▶ **Instruction**
Each line containing the word "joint" should be found and copied.

▶ **Working data**
━━━━━━━━━━━━━━━━━━━━━━━━━━━━━━

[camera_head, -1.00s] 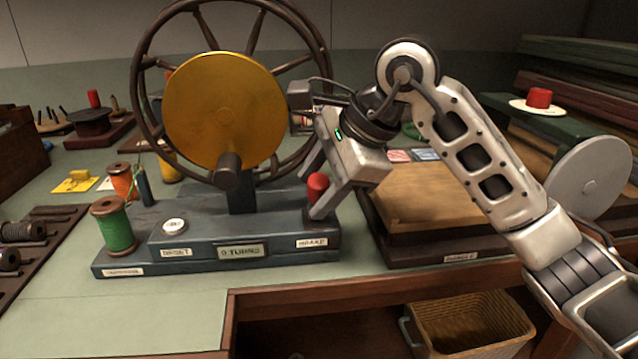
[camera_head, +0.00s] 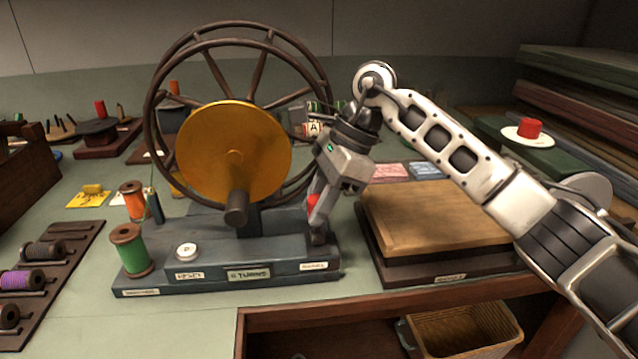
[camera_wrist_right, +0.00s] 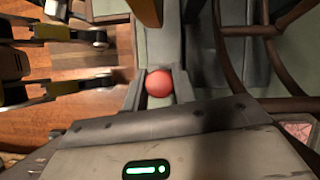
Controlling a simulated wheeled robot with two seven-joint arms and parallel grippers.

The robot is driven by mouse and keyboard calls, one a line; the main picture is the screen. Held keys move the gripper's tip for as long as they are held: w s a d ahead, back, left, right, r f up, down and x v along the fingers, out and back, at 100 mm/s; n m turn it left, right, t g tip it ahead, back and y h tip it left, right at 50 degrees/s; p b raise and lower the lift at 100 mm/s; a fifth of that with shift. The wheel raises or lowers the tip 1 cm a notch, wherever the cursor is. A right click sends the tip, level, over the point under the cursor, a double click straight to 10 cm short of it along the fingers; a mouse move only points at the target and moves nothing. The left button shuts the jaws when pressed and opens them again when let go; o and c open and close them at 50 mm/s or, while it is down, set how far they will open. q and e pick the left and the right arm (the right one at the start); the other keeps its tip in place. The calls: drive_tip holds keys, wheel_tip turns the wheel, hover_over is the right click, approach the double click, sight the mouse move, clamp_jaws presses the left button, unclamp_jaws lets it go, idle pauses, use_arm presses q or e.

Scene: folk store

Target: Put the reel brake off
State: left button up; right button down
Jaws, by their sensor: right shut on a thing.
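The reel machine stands on the bench with a yellow disc (camera_head: 232,152), a dark spoked wheel (camera_head: 205,38) behind it and a blue-grey base (camera_head: 215,284). The red brake knob (camera_head: 312,201) is at the base's right end, above the brake label (camera_head: 314,266). My right gripper (camera_head: 318,215) points down over it, shut on the knob and partly hiding it. In the right wrist view the round red knob (camera_wrist_right: 159,83) sits between the two fingers. I do not see my left gripper in the head view.
A green spool (camera_head: 130,250) and white reset button (camera_head: 186,251) are on the left of the base. A wooden board (camera_head: 435,215) lies to the right. Stacked boards (camera_head: 575,100) stand at far right. A wicker basket (camera_head: 465,335) is below the bench.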

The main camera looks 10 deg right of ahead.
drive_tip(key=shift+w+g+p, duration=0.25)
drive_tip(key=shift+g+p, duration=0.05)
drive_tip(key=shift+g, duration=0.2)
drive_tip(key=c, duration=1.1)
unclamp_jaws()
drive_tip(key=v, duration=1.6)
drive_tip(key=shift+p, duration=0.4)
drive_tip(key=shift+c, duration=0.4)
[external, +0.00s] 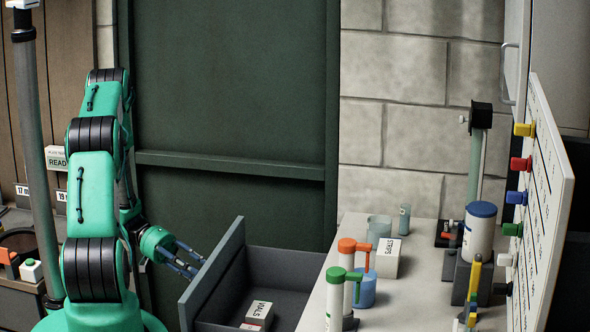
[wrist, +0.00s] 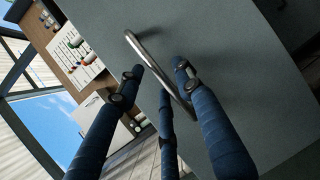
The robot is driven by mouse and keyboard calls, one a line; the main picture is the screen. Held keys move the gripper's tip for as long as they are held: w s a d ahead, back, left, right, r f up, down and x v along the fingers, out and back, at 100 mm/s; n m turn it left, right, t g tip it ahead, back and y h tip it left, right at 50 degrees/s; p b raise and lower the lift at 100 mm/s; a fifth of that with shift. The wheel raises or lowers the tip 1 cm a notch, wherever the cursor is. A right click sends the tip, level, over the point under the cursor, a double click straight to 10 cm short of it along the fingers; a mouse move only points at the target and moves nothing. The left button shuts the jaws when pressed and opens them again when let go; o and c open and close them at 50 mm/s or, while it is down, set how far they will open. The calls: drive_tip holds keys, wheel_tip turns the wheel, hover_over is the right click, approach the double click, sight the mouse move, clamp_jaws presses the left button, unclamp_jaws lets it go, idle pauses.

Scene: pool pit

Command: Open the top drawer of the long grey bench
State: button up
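The long grey bench (external: 425,285) has a pale top. Its top drawer (external: 300,268) is pulled out and stands open, with a white box marked VIALS (external: 259,314) inside. The drawer's grey front panel (external: 215,275) faces my arm. My gripper (external: 190,258) is at the outer side of that panel. In the wrist view, a curved metal bar handle (wrist: 151,62) on the grey front (wrist: 225,60) passes between the blue fingers of my gripper (wrist: 158,72). The fingers are spread apart, and I see no clear grip on the bar.
The bench top carries orange-topped and green-topped bottles (external: 346,262), a STRIPS box (external: 388,258), a blue-lidded canister (external: 480,230) and a stand (external: 478,150). A white board with coloured clips (external: 540,200) rises at the right. A dark green door (external: 235,90) stands behind.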

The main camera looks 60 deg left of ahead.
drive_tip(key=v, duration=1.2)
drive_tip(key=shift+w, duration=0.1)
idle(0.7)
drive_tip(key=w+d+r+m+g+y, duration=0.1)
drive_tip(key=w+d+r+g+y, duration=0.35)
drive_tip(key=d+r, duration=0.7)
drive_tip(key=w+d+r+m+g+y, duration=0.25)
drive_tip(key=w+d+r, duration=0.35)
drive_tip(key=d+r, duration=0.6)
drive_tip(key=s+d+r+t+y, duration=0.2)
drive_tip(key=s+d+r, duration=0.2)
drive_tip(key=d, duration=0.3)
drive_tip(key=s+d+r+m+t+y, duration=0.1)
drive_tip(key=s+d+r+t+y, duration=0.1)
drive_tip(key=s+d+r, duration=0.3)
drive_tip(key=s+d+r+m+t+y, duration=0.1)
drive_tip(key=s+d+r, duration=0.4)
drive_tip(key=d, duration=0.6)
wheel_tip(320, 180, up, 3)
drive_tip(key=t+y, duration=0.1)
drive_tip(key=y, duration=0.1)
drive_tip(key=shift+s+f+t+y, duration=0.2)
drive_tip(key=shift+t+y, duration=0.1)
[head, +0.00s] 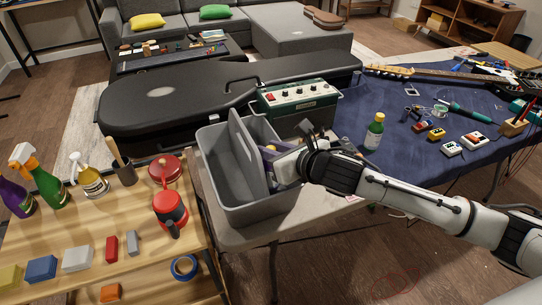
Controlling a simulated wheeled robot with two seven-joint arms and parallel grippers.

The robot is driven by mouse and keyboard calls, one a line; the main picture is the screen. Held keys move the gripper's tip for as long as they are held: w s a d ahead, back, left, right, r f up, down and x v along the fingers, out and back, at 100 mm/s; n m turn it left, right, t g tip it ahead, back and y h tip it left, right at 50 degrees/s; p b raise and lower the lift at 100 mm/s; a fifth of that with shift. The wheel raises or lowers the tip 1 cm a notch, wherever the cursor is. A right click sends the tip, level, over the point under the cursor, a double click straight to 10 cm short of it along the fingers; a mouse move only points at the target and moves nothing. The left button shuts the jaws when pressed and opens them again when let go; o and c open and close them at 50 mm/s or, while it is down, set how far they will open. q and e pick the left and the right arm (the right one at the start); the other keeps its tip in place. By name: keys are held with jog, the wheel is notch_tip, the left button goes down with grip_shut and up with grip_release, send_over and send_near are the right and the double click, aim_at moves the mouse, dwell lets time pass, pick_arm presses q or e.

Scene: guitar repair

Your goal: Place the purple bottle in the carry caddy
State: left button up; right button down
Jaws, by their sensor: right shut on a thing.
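The carry caddy (212,170) is a grey open box with a tall central divider, standing on the near left end of the table. My right gripper (279,164) reaches into its right compartment from the right and is shut on a purple bottle (268,151). Only a small purple part of this bottle shows beside the gripper; the rest is hidden by the gripper and caddy, so I cannot tell whether it touches the caddy floor. Another purple bottle (15,198), a spray bottle, stands at the far left on the wooden bench. My left gripper is not in view.
A green amplifier (298,97) and a black guitar case (170,100) lie behind the caddy. The wooden bench (140,215) on the left holds spray bottles, a red kettle and blocks.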

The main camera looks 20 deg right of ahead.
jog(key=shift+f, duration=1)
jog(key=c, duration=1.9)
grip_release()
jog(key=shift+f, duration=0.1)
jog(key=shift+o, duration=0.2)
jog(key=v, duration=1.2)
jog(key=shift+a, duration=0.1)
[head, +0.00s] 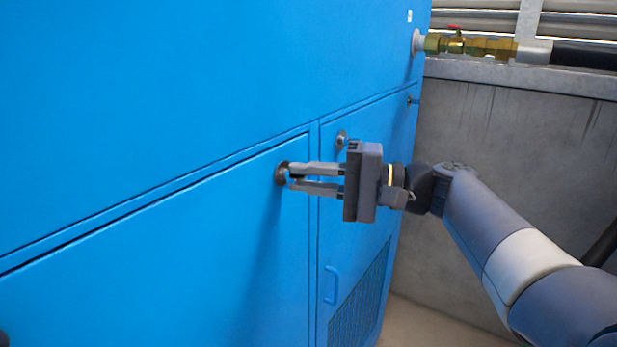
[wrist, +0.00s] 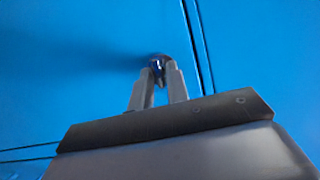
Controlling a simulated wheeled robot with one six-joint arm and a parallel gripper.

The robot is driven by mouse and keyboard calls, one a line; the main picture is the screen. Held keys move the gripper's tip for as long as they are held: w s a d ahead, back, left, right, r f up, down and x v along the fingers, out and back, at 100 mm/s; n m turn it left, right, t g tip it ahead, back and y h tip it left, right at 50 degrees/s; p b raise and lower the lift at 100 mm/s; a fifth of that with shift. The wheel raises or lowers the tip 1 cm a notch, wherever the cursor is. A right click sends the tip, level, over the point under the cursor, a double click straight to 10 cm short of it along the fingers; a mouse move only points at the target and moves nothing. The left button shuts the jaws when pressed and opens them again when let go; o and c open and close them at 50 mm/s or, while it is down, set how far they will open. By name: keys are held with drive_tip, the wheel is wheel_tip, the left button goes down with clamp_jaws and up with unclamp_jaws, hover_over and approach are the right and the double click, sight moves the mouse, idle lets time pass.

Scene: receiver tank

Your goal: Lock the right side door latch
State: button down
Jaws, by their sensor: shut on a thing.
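My gripper (head: 291,178) reaches in from the right in the head view, with its fingertips at a small round dark latch (head: 281,173) near the upper right corner of the large blue left door (head: 180,255). The jaws are shut on this latch, and the fingers partly cover it. In the wrist view the fingertips (wrist: 160,74) close around the latch (wrist: 157,62), just left of the door seam. A second round latch (head: 341,139) sits on the narrower right door (head: 365,235), just above and behind my gripper, with nothing touching it.
Another small latch or knob (head: 411,100) is near the right door's far edge. The right door has a blue handle (head: 331,285) and a vent grille (head: 360,300). A brass valve with a red lever (head: 456,30) and a grey concrete wall (head: 500,130) stand to the right.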

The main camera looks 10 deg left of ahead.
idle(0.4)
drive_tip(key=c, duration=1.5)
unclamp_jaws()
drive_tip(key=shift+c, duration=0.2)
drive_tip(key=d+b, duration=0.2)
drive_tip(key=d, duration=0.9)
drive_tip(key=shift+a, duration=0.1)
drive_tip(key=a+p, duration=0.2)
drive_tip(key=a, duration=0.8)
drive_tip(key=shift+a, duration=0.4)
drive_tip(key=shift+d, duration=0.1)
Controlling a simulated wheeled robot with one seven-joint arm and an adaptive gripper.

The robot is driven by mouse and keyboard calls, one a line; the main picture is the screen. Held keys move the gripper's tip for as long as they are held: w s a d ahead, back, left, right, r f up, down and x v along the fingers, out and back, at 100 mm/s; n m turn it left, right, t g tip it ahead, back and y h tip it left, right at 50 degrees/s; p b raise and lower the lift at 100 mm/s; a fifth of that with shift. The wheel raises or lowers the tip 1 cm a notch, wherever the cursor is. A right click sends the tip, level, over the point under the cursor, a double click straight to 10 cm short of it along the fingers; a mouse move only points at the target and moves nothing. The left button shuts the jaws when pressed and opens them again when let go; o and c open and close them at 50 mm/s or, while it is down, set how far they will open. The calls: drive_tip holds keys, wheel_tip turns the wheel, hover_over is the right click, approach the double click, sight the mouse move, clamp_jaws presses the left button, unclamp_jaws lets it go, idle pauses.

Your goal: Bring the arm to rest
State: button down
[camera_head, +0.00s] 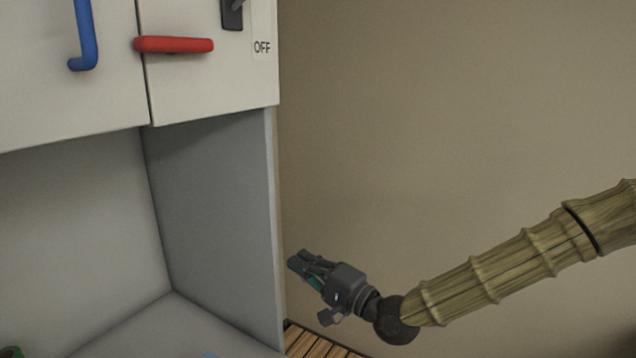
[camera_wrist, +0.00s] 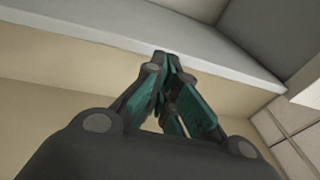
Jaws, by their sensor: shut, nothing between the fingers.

━━━━━━━━━━━━━━━━━━━━━━━━━━━━━━

▶ **Correct output**
Controlling a simulated wheeled robot with two seven-joint arms and parallel grippers.
Controlling a simulated wheeled robot with two seven-joint arms and parallel grippers.
Controlling a simulated wheeled robot with one six-joint arm and a parallel gripper.
Controlling a simulated wheeled robot with one seven-joint arm and an adaptive gripper.

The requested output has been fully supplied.